-- Supplied data --
━━━━━━
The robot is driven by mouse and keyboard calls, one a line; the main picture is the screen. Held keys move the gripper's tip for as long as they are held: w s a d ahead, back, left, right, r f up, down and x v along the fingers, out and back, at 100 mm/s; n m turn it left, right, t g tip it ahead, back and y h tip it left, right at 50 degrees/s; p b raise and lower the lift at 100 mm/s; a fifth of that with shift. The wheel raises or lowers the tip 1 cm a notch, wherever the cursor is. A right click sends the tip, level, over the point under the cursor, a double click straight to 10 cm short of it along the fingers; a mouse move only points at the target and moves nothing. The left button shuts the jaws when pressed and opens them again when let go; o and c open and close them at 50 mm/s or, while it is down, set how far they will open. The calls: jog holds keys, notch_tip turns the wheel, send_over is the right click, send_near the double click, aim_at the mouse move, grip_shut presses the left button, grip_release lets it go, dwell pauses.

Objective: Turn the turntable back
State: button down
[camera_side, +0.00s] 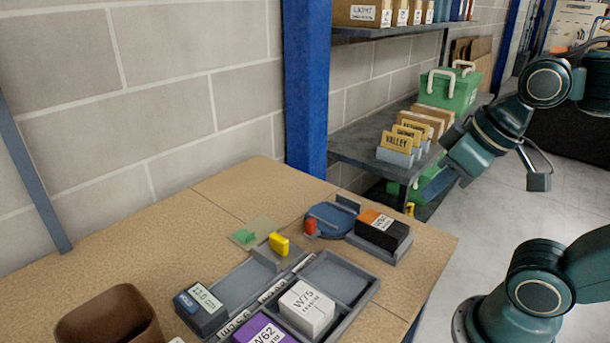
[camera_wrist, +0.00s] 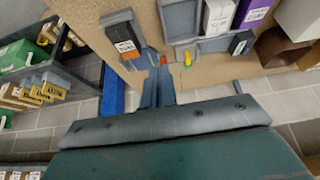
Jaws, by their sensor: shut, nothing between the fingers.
━━━━━━
-- Your objective --
Beginning with the line containing "[camera_wrist, +0.00s]" and ending with the last line of the material, output each line exactly; do not include pictures.

-- The solution --
[camera_wrist, +0.00s] 
Jaws, by their sensor: shut, nothing between the fingers.

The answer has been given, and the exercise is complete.